◆ EXERCISE
State how many lines of the entries hold the string "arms", and nothing more.

◆ RECORDS SUPPLIED

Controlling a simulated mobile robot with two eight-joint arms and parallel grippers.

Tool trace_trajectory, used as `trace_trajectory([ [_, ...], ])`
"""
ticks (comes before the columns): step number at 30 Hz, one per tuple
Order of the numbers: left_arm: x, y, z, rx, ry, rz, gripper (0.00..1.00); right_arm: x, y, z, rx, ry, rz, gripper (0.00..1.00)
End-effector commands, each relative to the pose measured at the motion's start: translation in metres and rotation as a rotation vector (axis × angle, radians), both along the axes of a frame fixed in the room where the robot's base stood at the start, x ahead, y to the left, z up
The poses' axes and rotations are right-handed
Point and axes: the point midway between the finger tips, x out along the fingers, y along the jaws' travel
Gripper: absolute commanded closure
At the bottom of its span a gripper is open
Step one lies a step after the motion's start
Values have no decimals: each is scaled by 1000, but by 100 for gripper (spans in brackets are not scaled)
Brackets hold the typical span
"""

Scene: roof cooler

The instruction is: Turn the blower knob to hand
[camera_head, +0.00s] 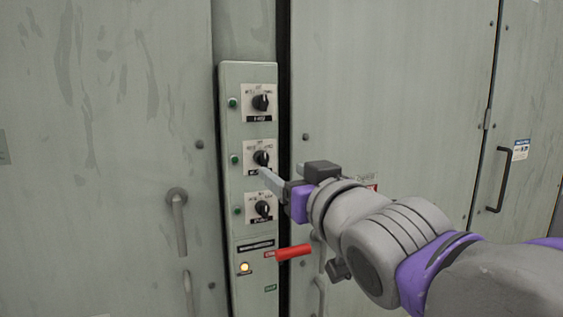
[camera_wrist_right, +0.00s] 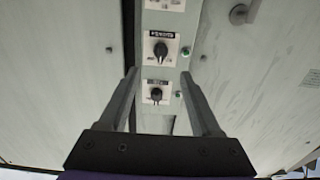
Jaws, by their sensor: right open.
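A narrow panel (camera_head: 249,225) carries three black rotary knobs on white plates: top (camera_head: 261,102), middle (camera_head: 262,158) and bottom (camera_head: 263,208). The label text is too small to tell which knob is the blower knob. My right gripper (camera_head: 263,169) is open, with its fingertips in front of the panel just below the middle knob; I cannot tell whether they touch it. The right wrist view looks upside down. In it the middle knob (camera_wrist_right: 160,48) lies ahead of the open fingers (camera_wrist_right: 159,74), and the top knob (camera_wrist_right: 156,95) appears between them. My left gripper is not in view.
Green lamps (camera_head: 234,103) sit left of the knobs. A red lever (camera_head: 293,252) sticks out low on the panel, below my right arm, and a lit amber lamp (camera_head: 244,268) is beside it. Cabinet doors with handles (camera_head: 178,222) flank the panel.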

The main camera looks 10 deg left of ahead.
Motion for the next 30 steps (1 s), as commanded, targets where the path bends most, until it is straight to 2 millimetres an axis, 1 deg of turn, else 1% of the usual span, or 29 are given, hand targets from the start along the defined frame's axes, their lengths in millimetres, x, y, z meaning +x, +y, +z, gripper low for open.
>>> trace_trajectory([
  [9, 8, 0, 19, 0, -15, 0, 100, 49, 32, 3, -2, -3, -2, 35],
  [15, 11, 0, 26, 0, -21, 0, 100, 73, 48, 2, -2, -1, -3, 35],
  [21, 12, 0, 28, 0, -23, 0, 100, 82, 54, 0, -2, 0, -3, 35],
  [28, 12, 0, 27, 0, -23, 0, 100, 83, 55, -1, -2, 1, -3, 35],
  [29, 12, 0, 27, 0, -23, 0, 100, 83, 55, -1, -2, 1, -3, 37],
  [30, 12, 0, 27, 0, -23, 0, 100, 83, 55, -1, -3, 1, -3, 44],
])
---
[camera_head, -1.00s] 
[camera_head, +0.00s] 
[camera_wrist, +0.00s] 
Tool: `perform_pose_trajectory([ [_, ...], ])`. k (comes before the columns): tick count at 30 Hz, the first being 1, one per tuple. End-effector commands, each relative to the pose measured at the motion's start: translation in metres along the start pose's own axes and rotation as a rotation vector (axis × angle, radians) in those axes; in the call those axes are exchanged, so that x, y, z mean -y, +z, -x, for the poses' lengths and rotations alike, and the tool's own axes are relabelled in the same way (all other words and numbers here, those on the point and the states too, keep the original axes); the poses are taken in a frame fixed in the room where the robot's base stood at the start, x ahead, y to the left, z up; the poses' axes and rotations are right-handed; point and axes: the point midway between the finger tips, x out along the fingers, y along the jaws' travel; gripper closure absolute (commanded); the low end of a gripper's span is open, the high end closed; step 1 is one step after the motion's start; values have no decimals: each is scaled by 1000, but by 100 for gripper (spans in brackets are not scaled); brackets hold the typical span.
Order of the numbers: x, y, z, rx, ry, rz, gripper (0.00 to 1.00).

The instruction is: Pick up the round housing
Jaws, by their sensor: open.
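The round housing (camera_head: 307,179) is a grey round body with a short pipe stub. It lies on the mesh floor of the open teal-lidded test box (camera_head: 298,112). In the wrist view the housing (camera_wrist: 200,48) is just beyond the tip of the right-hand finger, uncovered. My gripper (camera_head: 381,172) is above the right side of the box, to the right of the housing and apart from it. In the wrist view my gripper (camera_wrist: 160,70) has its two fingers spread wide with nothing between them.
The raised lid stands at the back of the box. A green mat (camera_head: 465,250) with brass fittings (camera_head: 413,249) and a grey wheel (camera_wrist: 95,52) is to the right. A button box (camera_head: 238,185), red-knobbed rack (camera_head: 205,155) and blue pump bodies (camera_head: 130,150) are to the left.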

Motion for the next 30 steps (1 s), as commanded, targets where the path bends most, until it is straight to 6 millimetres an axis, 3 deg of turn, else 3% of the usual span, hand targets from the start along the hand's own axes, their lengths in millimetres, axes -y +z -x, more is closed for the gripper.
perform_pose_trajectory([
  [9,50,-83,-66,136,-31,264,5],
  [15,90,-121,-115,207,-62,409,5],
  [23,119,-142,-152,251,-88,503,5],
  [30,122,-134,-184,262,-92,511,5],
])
--
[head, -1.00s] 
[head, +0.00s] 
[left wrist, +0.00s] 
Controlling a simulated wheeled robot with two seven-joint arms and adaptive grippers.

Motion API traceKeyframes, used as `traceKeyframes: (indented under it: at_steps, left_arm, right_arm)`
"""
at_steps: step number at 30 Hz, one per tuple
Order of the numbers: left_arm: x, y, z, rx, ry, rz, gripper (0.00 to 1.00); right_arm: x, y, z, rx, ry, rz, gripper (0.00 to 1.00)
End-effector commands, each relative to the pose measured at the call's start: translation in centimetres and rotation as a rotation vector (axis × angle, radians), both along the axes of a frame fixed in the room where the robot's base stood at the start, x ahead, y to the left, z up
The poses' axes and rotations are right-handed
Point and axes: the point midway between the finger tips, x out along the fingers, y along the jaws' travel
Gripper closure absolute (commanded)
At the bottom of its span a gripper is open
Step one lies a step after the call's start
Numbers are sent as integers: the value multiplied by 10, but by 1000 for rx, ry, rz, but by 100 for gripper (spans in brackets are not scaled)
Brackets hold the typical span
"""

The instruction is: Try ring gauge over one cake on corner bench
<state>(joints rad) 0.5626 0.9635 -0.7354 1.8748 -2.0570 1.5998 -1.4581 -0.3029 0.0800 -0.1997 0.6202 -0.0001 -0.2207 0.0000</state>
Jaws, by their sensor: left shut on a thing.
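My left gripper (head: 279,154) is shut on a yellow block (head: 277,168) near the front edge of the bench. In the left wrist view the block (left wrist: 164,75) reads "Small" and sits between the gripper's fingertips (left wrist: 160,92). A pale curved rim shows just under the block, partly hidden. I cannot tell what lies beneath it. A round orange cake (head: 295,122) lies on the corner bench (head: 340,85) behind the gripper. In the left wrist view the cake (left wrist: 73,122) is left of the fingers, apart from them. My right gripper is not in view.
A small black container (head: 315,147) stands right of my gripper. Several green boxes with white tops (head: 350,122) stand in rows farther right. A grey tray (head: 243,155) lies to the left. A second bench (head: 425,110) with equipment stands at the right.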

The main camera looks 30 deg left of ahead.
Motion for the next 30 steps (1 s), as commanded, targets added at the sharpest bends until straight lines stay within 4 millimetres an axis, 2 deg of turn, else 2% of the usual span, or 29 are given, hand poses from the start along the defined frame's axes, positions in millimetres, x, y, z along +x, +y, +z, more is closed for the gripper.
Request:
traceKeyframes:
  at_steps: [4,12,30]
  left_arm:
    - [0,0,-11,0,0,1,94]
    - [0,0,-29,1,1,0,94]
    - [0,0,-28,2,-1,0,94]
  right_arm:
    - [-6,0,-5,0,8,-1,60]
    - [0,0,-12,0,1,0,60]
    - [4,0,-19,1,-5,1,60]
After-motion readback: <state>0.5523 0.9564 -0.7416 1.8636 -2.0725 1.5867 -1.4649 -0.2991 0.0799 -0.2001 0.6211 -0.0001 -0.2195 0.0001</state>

◆ COMPLETED TASK
2